There are currently 41 sugar mills in Vietnam generating more than $1 billion in revenue, contributing at least 0.53 per cent of GDP. The total energy production could reach 4,300 gigawatt-hours (GWh) per year, which is enough to power 630,000 households.
If fully realised, the biomass industry could be a game-changer for Vietnam’s energy sector. “Vietnam has huge untapped potential for biomass energy, and with some changes in policy, we can see 737MW of clean energy resulting in significant carbon dioxide (CO2) emission reductions,” Ward said.
Under the report, the sugar industry could generate an additional 2,180 green jobs and reduce about 2.7 million tonnes of CO2 emissions a year, tantamount to 7 per cent of Ho Chi Minh City’s greenhouse gas emissions in 2013. This will help Vietnam decrease reliance on coal power, meet the Paris Agreement commitments, implement the United Nations’ Sustainable Development Goals, and increase the income of farmers.
The Vietnam Sugarcane and Sugar Association (VSSA) welcomed the study and urged the government to raise the FiT for biomass energy to $9.35 US cents per kWh.
“There are great benefits from exploiting the potential of the sugar industry that can contribute energy during the low season and national security as well as create revenue and competition,” said VSSA chairman Pham Quoc Doanh. “It will also bring jobs and greater income for the industry, and a reduction in CO2 emissions.”
According to Vietnam’s revised Power Development Plan VII, installed capacity of renewable energy is planned to reach 12GW by 2025 and 27GW by 2030, representing 21 per cent of total planned capacity.

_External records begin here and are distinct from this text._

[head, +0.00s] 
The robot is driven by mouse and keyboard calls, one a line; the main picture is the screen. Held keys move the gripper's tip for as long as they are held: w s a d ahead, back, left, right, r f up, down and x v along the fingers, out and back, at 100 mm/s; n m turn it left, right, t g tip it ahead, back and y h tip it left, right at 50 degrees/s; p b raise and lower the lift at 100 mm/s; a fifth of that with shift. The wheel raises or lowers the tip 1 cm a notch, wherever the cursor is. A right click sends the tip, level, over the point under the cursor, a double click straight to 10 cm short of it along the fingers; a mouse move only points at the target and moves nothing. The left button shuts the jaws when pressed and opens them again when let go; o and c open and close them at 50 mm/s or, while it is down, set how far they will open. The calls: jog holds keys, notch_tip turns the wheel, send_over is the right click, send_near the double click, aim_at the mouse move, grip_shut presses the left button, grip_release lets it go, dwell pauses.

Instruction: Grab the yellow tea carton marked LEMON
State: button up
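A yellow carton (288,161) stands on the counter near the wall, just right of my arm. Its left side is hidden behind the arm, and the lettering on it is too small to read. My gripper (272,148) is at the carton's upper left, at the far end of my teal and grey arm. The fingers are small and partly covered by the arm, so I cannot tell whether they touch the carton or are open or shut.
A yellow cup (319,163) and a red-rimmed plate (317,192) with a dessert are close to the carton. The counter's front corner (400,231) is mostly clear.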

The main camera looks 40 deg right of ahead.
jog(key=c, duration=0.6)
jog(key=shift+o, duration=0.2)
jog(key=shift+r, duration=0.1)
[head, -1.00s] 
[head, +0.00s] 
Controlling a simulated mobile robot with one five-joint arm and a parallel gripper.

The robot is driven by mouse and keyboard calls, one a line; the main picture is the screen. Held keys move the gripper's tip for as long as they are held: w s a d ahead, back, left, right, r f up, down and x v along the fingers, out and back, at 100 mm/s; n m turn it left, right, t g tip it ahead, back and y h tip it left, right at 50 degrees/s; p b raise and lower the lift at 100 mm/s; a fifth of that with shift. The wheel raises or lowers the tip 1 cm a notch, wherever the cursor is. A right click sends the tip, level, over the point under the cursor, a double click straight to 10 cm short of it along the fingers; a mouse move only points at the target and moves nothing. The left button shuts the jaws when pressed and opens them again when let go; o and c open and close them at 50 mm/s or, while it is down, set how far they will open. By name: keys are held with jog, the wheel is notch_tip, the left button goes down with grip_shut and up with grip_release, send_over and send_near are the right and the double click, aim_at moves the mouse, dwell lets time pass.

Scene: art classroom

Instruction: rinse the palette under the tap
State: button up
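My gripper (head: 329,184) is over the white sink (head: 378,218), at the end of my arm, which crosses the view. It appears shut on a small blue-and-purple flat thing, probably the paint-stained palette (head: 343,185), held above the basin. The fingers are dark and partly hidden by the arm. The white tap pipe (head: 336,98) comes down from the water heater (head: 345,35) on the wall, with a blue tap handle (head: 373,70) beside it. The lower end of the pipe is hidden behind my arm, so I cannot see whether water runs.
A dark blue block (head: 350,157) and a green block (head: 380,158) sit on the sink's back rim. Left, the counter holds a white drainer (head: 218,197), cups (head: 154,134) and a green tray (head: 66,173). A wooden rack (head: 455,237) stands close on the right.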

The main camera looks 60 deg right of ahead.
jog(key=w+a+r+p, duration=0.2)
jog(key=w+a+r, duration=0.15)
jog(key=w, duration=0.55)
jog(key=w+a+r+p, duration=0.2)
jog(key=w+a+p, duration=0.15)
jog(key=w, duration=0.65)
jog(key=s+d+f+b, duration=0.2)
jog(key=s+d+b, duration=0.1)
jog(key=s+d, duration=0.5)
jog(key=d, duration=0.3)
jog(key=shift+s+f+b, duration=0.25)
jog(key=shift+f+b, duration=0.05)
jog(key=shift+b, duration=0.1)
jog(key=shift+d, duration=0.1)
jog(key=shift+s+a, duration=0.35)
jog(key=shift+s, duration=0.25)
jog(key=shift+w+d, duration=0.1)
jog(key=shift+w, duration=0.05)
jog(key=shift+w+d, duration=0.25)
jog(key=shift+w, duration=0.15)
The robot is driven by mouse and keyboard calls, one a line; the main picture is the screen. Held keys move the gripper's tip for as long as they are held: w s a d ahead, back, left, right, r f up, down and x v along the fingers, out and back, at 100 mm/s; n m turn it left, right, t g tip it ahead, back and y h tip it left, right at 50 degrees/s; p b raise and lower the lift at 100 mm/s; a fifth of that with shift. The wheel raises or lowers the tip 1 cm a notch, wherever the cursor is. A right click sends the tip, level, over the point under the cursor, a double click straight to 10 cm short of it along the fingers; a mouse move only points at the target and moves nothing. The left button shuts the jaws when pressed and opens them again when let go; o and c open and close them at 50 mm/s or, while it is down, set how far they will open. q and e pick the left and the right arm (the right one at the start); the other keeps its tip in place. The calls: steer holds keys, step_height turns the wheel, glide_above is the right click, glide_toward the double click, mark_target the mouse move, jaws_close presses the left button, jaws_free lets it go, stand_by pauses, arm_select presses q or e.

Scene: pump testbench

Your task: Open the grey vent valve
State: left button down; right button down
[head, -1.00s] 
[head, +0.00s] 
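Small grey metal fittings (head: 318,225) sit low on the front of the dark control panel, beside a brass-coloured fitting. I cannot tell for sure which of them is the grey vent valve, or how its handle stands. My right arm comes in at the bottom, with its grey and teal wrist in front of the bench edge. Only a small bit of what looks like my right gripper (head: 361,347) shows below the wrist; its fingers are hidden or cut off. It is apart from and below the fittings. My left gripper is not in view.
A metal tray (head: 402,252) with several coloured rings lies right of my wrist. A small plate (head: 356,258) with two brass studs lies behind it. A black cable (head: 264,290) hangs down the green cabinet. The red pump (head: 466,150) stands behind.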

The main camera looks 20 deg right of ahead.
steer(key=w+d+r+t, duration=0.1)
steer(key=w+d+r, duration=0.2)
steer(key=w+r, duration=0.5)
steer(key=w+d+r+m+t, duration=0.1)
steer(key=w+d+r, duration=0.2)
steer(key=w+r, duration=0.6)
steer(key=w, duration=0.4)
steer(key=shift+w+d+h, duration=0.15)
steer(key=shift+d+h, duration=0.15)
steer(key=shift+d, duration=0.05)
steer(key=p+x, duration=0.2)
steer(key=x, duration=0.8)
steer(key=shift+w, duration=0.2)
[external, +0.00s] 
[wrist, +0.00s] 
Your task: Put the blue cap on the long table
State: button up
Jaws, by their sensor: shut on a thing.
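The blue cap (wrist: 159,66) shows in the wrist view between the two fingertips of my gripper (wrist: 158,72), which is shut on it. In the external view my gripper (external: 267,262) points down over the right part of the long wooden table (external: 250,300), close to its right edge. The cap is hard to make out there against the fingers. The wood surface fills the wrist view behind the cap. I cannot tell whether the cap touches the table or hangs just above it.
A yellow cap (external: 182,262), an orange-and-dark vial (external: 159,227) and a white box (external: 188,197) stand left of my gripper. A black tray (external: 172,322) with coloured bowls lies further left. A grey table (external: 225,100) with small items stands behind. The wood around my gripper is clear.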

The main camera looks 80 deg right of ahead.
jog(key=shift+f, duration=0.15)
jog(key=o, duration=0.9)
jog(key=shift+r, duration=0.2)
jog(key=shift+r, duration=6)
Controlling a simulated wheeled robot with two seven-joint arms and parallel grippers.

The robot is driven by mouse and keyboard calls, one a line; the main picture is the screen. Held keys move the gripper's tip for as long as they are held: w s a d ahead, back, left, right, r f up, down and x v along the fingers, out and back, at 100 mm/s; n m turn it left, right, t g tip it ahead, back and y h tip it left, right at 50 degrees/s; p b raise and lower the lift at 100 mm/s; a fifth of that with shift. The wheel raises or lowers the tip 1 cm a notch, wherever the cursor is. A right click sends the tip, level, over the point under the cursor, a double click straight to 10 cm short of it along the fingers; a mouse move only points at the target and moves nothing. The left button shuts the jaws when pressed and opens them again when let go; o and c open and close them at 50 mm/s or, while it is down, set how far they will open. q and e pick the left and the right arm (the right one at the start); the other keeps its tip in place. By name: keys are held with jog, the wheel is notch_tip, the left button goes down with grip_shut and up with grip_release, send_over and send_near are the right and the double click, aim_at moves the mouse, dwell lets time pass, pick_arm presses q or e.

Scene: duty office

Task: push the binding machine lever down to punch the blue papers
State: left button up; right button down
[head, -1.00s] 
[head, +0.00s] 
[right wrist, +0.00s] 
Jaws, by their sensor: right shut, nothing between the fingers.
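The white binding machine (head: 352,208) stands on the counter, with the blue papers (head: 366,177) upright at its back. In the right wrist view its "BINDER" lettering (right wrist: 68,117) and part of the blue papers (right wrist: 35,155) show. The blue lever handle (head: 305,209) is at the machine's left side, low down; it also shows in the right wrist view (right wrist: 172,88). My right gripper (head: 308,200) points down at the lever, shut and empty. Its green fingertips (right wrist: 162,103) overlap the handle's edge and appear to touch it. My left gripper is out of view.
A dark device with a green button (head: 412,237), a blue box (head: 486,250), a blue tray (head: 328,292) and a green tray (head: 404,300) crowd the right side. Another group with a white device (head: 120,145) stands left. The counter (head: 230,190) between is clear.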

At this target, renewable energy is planned to reach 11 per cent of total electricity production by 2030 including relatively equal contributions by biomass and wind at 2.1 per cent each and solar at 3.3 per cent.
Compared to other Southeast Asian nations, Vietnam’s installed capacity for biomass energy is low, at only 352MW, with Thailand at 3.3GW and Indonesia at 1.7GW. Thailand has been leading in biomass energy thanks to abundant resources, available grid connection and favourable policies.